Patinato e calibrato come sa essere ogni film indipendente americano di rango, “Babygirl” aggiunge poco alla filmografia sui rapporti di potere tra datori di lavoro e dipendenti, declinati nella sfera dell’attrazione sessuale. Halijna Reijn scrive e dirige un’opera che tenta di spingersi nella riflessione sul tema del controllo nella società contemporanea, mettendo in campo anche le questioni del potere finalmente affidato alle donne e sui rischi che la correttezza femminile corre nella sua gestione. Il film vuole essere una intrusione nella dimensione del desiderio femminile e della sua libertà di fronte alle pretese dell’uomo, ma cerca anche di offrire una visione liberatoria della sessualità, affidandosi alla neutralità morale delle nuove generazioni.

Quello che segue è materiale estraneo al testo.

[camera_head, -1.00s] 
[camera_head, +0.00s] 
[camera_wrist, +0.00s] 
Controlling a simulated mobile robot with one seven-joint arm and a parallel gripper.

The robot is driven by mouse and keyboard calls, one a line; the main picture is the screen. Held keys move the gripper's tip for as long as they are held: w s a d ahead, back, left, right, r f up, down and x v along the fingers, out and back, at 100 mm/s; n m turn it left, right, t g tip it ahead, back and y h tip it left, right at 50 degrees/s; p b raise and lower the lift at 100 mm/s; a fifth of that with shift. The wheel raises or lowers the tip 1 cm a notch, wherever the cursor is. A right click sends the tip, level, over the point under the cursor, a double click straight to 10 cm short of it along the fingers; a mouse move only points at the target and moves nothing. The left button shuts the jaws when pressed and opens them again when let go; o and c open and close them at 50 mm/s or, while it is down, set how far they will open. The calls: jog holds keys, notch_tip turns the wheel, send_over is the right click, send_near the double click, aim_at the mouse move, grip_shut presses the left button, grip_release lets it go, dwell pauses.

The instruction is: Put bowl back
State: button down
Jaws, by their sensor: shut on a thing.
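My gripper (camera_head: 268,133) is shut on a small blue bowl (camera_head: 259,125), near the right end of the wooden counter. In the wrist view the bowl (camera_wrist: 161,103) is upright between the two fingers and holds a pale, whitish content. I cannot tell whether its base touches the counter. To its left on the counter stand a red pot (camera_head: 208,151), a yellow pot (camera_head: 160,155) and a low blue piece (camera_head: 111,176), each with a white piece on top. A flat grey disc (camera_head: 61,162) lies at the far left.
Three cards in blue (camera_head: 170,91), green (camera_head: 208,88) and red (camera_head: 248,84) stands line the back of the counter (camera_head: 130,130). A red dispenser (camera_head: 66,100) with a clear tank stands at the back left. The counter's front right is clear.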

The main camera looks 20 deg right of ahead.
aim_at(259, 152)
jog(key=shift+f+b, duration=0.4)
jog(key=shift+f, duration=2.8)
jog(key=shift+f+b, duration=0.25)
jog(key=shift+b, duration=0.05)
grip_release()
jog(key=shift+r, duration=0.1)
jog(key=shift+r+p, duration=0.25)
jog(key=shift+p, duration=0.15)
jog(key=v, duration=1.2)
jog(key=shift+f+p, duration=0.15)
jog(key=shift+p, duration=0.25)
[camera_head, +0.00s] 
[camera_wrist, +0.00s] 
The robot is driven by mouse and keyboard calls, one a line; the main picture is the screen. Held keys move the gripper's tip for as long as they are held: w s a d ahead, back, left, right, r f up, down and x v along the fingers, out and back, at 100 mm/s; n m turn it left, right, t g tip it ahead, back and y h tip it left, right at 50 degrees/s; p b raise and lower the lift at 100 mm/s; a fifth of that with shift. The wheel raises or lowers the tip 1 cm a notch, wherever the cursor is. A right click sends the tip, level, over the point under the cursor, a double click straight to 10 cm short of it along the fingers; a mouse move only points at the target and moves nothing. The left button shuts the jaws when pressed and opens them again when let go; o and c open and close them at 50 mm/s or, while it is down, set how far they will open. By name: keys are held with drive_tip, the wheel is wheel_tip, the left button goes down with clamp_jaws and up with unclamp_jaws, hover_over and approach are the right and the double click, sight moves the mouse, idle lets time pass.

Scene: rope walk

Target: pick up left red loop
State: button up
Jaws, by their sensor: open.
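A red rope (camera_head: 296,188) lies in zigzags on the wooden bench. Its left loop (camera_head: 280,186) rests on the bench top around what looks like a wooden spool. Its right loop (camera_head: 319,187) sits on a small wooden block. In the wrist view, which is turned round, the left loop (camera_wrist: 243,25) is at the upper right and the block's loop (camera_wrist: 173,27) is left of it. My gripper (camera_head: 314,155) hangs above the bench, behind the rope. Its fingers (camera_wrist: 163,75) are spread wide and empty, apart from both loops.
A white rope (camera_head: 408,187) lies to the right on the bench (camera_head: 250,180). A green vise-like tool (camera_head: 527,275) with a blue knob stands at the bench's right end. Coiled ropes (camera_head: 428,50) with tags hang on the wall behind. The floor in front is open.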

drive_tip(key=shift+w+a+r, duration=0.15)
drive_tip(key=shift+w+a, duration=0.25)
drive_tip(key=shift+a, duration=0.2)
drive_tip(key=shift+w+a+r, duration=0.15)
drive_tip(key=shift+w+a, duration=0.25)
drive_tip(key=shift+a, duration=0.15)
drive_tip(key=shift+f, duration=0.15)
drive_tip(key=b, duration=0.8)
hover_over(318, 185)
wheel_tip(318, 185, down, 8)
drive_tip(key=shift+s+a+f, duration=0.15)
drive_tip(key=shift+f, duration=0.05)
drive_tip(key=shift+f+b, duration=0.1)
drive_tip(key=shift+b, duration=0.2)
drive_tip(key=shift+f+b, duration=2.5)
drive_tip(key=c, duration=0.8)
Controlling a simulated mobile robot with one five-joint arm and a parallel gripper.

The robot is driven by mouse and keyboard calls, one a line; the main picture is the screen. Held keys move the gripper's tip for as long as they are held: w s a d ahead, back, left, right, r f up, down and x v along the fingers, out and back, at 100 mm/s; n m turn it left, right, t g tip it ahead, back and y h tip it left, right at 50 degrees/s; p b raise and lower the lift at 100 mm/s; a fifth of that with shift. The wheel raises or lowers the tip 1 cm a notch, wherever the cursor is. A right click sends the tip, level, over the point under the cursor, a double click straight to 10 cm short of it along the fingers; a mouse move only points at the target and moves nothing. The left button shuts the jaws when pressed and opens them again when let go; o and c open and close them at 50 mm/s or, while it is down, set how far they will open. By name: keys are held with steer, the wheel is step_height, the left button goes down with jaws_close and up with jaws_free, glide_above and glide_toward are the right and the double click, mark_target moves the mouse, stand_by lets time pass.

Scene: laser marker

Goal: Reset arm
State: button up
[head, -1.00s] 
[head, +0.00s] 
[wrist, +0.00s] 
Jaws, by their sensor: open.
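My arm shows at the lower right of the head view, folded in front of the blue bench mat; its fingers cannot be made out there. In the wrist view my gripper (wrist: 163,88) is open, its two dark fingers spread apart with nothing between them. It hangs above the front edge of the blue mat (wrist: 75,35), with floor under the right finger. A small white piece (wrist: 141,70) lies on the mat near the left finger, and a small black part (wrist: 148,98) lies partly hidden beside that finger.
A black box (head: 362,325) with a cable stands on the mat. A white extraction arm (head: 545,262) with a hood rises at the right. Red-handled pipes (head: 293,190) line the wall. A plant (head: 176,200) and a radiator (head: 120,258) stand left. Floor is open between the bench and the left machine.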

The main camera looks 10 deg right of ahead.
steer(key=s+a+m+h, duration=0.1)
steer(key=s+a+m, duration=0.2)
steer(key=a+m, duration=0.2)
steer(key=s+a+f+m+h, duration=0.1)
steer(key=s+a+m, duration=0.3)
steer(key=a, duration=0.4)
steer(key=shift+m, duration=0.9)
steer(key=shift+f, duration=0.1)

Molto meno trasgressivo di quel che vorrebbe sembrare, “Babygirl” convince poco soprattutto per la banalità con cui sviluppa la metamorfosi della protagonista e per l’incapacità di dare sostanza al personaggio indubbiamente più interessante, Samuel, interpretato con determinazione e equilibrio da Harris Dickinson. Nicole Kidman, dal canto suo, ci mette un certo facile coraggio, ma non riesce a dare sostanza a un personaggio che resta distante dallo spettatore.